As artificial intelligence takes on ever more tasks, Wall Street is getting more comfortable putting it to use. Services launched in recent years are now gaining traction because the technology has become more sophisticated and banks are looking for ways to cut costs and increase efficiencies.

What do analysts do?
To evaluate the claim that AI could take over the job of company analysts, let`s consider the job of a sell-side equity analyst, from the tasks that are the easiest to replicate to the ones that are the hardest:

  1. Report on industry and corporate developments
  2. Issue buy and sell recommendations
  3. Communicate insights about a company and its industry
Most individual investors focus on (1) and (2), while institutional investors appreciate and pay for (3). Indeed, the job of reporting on industry and corporate developments could be automated today. A number of news organizations have experimented with using software to put out company earnings reports using a standardized template.

The "quant" investing robot
The task of issuing buy and sell recommendations have also been computerized for years. It's called quantitative investing, but differs from fundamental investing in a key way. Typical quantitative investing techniques rely on factors, such as the insight that "low P/E stocks tend to beat the market". So what you do is buy a whole bunch of low P/E stocks.

Where quantitative investing differs from the kind of fundamental investing done by company analysts is the degree of confidence in the forecast. Quants tend to take a statistical approach and buy a large and broad portfolio of low P/E names, whereas a company specific fundamental analyst will have a far higher level of confidence in his forecast.

Richard Grinold pioneered a principle of portfolio management called "The Fundamental Law of Active Management" which boiled down to the idea that you should bet in proportion to the degree of confidence you have in your forecast alpha (see my previous discussion Examining your assumptions: The Fundamental Law of Active Management). Based on those ideas, a typical quant portfolio will hold between 100-300 stocks, because it is betting on factors or models, whereas a typical fundamentally driven stock picking portfolio will have 20-60 names.

Today, you can buy quantitative system insights from outfits like Value Line, which has had an impressive multi-decade track record, and ranks stocks with Timeliness rankings of 1 (best) to 5 (worst). Does that count as a robot replacement? (Yes, I know that Value Line has human analysts, but not all ranking systems do and I use Value Line purely as an example of a quantitatively driven buy-hold-sell system.)

What is fundamental analysis?
It is the more "creative" part of fundamental analysis that will be difficult for AI software to replicate and model. 

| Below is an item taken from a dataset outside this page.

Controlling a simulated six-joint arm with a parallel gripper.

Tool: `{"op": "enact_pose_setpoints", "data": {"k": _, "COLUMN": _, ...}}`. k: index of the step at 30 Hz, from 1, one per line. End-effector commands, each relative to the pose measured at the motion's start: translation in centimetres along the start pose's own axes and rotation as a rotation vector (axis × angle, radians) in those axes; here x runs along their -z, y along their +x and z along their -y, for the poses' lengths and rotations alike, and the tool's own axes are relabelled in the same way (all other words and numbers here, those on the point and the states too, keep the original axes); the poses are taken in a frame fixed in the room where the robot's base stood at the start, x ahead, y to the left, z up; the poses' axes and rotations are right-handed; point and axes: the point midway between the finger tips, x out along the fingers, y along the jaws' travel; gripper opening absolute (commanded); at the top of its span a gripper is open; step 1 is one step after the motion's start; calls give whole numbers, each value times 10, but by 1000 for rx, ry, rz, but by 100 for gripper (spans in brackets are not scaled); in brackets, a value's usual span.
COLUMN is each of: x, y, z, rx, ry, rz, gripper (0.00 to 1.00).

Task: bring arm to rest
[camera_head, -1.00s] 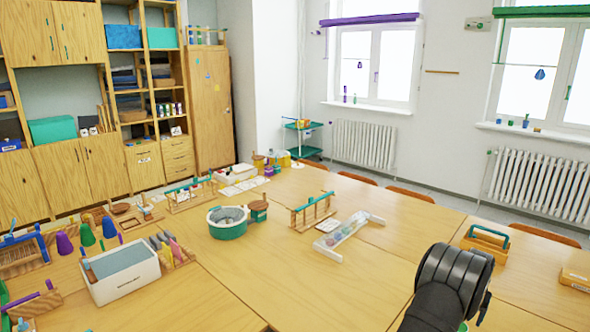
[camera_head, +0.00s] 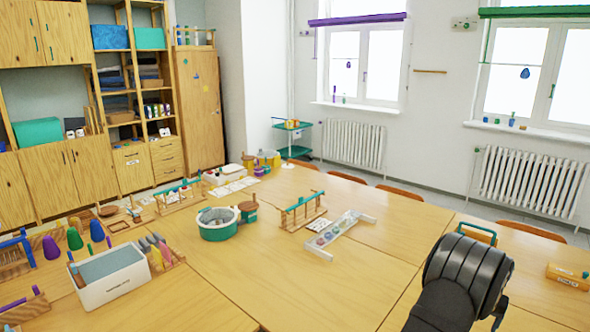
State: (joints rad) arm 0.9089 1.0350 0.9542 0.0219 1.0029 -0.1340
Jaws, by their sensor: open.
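A black, rounded part of my arm (camera_head: 467,275) rises from the bottom edge at the right, over the wooden tables (camera_head: 330,275). My gripper's fingers do not show in this view. No object shows held by the visible part of my arm.
A green-and-white round tub (camera_head: 217,232), a wooden rack (camera_head: 301,214) and a pale tray with round pieces (camera_head: 337,229) stand mid-table. A white bin (camera_head: 105,293) is at left. A wooden caddy (camera_head: 478,234) is partly hidden behind my arm; an orange box (camera_head: 568,276) lies right. Front middle is bare.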

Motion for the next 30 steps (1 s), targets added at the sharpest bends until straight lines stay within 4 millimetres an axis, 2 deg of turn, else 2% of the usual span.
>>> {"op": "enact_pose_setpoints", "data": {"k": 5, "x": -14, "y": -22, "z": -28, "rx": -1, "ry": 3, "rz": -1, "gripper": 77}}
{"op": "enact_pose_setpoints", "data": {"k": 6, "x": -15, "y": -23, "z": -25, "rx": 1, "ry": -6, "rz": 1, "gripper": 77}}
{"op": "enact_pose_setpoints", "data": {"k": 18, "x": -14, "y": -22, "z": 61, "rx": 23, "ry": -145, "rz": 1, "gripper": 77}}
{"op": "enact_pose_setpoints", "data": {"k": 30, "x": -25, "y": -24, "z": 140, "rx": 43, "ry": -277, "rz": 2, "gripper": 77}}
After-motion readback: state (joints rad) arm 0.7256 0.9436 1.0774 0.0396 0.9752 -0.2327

Let me give you an example. Early in my career, I had the privilege to work with a small cap analyst who went on to be a portfolio manager and now the co-head of equities of a major asset management firm. From watching what "Doug" did, I gained invaluable insights that made me a much better quant later in my own career. Small cap analysis is different from being an industry analyst because the drivers for each company and industry are different. When he picked up coverage of a company, Doug would spend several weeks chasing down what he believed the important drivers of value for a company by speaking to the company, its competitors, suppliers, customers and industry association. He would often waste days and weeks chasing down blind alleys only to discover that the issue that he was researching was irrelevant. Only once he had developed a framework for understanding how the business worked would he actually build the spreadsheet for valuing the company`s shares.

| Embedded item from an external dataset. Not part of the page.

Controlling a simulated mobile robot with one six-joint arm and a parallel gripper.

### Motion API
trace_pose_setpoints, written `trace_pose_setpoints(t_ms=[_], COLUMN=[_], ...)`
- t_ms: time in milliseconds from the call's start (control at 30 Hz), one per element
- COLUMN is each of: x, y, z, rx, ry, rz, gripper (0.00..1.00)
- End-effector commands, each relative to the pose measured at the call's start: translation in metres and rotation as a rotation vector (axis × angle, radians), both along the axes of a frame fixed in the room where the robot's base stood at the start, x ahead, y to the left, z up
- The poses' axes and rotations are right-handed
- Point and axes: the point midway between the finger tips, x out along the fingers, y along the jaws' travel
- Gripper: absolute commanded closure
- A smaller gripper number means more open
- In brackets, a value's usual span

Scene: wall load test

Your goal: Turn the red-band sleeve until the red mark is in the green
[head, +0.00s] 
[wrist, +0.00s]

Can AI software do that? I doubt it, largely because we don't fully understand how human creativity works yet.

No doubt, we can build software to perform analysis according to certain standardized templates. Perhaps smart software might have been able to read financial statement footnotes to figure out the kinds of risks that Enron had been taking, as the Street seemed oblivious. Can software do channel checks to gain insights as to the public perception of a new product launch, maybe. Those levels of sophistication are probably one or two generations ahead - for now.

As well, investment insights are multi-dimensional and different fundamental analysts may have different insights that institutional investors find valuable and will pay for. As an example, I recall that as a portfolio manager, I derived different levels of understanding of tech darling Nokia during the late 1990's from different analysts. 

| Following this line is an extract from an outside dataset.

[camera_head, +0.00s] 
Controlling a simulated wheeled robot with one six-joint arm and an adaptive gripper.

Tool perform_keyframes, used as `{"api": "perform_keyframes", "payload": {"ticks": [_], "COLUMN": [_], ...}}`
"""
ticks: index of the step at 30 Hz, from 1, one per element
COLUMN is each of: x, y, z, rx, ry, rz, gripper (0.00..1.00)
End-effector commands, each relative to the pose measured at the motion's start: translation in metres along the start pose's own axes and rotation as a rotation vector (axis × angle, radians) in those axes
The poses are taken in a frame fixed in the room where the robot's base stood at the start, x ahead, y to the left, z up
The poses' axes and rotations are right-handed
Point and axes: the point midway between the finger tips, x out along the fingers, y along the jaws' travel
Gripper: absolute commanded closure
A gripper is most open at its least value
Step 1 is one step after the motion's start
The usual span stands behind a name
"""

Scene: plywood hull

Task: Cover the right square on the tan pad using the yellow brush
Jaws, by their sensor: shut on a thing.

The American analysts were much better at business strategy. Nokia was the dominant producer of cellphones and had enormous economies of scale advantages to their then rivals like Motorola, Ericsson, Samsung and others. Nokia's handset operating margins were in the high teens whereas the margins of their best competitors were in either high single digits or low teens. That, reasoned many US analysts, was a source of competitive advantage for Nokia and what made the stock a buy.

By contrast, the European analysts were much better at on-the-ground analysis of the success (or failure) of new handset models rolled out by the major European handset makers. That kind of channel check insight was also a source of tactical advantage. In effect, I read research from the American brokers for the big picture and spoke to the local European brokers because they knew where all the bodies were buried.

Risk is multi-dimensional. Alpha is multi-dimensional. We are not at that stage of software development where AI can give us insights for everything. True, many of the basic reporting functions can be replaced by software - that's not where the real analytical insight comes from.